Oh, do I sympathize with Emily Blunt here:
Usually the female parts in a superhero film feel thankless: She’s the pill girlfriend while the guys are whizzing around saving the world. I didn’t do the other ones because the part wasn’t very good or the timing wasn’t right, but I’m open to any kind of genre if the part is great and fun and different and a challenge in some way. I would love to do a comic-book movie or a science-fiction film that would scare the bejesus out of me. Maybe I need to be James Bond! I just did Looper, because it’s so original and breathtakingly cool. The time-travel aspect is just a backdrop to visit this heightened world, where you’re atoning for something and attempting to be more than you’ve been.
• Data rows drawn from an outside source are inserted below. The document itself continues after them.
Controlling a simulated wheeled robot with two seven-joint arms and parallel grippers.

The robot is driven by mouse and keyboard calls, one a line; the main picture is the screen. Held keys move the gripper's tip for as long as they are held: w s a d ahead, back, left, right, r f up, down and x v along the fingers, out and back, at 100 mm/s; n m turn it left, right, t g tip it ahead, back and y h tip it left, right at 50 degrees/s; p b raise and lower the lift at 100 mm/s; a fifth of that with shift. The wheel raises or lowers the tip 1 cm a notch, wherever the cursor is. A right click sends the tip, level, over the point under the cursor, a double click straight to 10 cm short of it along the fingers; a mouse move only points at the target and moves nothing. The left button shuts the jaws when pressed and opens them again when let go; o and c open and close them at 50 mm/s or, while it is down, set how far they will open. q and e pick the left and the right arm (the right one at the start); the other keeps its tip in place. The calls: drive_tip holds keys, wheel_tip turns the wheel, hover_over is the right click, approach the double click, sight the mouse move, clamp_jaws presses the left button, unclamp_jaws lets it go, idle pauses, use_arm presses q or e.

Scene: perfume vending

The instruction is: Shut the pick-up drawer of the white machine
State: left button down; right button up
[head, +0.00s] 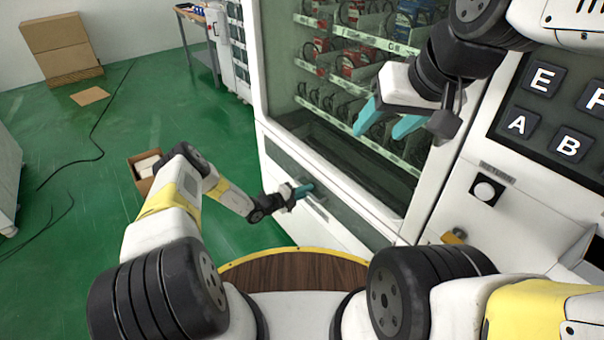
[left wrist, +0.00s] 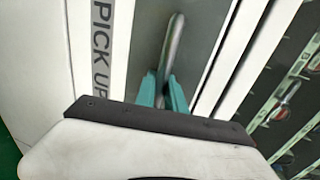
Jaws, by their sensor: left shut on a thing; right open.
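The white machine (head: 262,85) stands in front of me, with its pick-up drawer (head: 285,160) low on the front, a long dark panel in a white frame. My left gripper (head: 304,190) is at this drawer. In the left wrist view its teal fingers (left wrist: 161,92) are shut on the metal handle (left wrist: 174,45), beside the "PICK UP" lettering (left wrist: 102,40). The handle is partly hidden by the fingers. I cannot tell how far the drawer stands out. My right gripper (head: 384,122) is open and empty in front of the machine's glass.
A keypad (head: 545,110) with lettered keys and a round button (head: 485,191) are at the right. Behind the glass are shelves of goods (head: 350,60). An open carton (head: 146,172) and cables lie on the green floor (head: 90,200) at the left, which is otherwise mostly clear.

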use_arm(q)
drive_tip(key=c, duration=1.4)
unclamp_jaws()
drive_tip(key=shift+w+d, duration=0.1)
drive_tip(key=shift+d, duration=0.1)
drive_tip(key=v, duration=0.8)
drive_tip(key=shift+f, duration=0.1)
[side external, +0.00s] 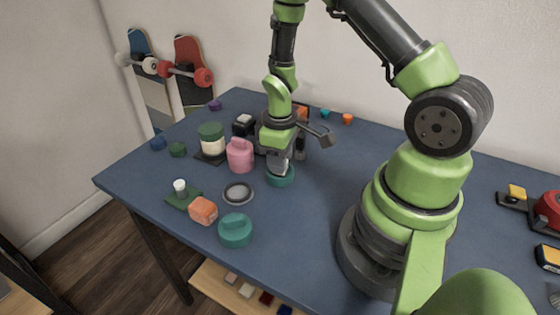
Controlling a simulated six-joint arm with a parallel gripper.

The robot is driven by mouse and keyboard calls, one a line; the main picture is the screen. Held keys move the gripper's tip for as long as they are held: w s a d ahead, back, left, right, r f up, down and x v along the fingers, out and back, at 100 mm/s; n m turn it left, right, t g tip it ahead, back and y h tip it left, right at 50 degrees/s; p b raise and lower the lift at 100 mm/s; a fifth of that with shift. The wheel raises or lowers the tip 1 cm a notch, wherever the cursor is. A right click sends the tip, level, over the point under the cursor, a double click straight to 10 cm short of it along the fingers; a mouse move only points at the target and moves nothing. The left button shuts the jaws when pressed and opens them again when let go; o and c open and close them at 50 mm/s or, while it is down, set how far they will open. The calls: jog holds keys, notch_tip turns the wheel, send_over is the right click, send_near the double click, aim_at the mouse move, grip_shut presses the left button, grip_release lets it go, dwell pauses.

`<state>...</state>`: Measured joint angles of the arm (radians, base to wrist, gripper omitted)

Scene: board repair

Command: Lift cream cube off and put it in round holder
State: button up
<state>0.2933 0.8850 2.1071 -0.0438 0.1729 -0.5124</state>
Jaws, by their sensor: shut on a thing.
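My gripper (279,167) points down at the middle of the table, directly over a low teal round holder (280,180). Its jaws are shut on a small thing, which I take to be the cream cube. The fingers and the holder's rim hide that thing almost wholly, so its shape cannot be made out. The fingertips are at or just inside the holder's top; I cannot tell whether the held thing touches its bottom.
A pink container (240,156) and a green-lidded cream jar (212,140) stand close left. A grey ring dish (238,193), an orange block (203,210), a teal round container (235,231) and a green board (184,199) with a white peg (180,187) lie nearer the front. Table right of the holder is clear.

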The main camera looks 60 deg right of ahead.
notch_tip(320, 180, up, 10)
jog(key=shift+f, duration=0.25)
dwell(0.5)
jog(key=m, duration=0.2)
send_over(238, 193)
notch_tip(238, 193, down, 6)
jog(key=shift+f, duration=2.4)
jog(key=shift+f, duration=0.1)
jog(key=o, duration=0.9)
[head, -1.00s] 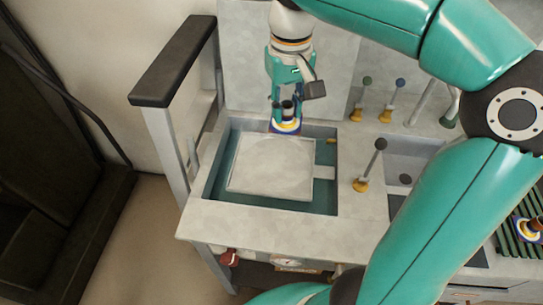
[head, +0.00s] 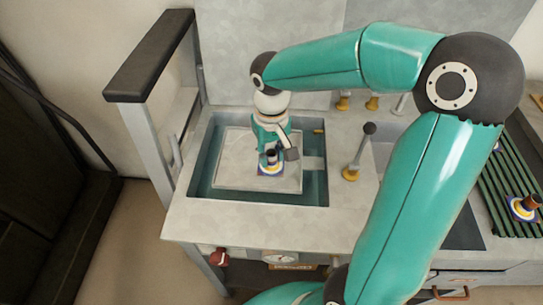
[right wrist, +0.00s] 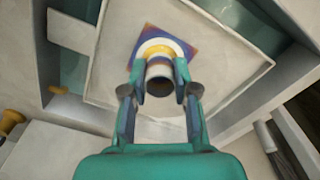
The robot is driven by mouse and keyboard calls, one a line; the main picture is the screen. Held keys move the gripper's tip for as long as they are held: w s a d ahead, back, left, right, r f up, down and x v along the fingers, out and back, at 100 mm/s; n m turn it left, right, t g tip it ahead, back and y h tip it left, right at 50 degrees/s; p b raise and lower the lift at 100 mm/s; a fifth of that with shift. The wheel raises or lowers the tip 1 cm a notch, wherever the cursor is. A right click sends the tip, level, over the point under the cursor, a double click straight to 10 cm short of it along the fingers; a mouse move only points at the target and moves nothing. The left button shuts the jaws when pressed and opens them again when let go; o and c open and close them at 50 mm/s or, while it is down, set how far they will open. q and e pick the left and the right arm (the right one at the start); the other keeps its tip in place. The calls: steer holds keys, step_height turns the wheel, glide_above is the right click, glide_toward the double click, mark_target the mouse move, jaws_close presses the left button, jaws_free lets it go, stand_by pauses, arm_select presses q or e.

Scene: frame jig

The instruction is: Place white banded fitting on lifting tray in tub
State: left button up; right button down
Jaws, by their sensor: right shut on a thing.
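The pale square lifting tray (head: 233,150) lies inside the tub (head: 318,186). The fitting is over the tray's front right part, within its edges. I cannot tell whether the base touches the tray. My left gripper is not in view.
A lever with a yellow base (head: 351,174) stands right of the tub. A green slatted rack (head: 500,200) at the far right holds another banded fitting (head: 524,206). A grey post with a black-capped rail (head: 150,55) rises left of the tub. The tray's left half is clear.

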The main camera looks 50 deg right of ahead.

I actually thought Jennifer Lawrence’s Mystique in X-Men: First Class was a considerable improvement on this score: she got to be angry, and to make choices, and to have messy feelings about her looks and sexuality. And the way the part was written, it had lovely resonances with her character’s abandonment by Magneto in X-Men: The Last Stand. And oh do I have hopes for The Avengers, if Joss Whedon can resist killing off or emotionally torturing Black Widow or Maria Hill. But if your’e an intelligent female actress, most superhero movies—and most action movies, for that matter—have nothing to offer you other than a paycheck. And if you can afford to turn down one paycheck in favor of another, why take work that’s thankless, and that you have little to no hope of elevating?
The whole thing actually reminds me of the insanity of awards-season dresses. If talented and famous actors were more willing to turn down or not read for work that bored them because they can make a living on the interesting stuff, Hollywood might become a more thoughtful, creative place in a jiffy. But it’s far easier for the industry to distract people with large checks and shiny cars than to embrace creative risk-taking, even risks that seem like they’d have a decent shot at paying off.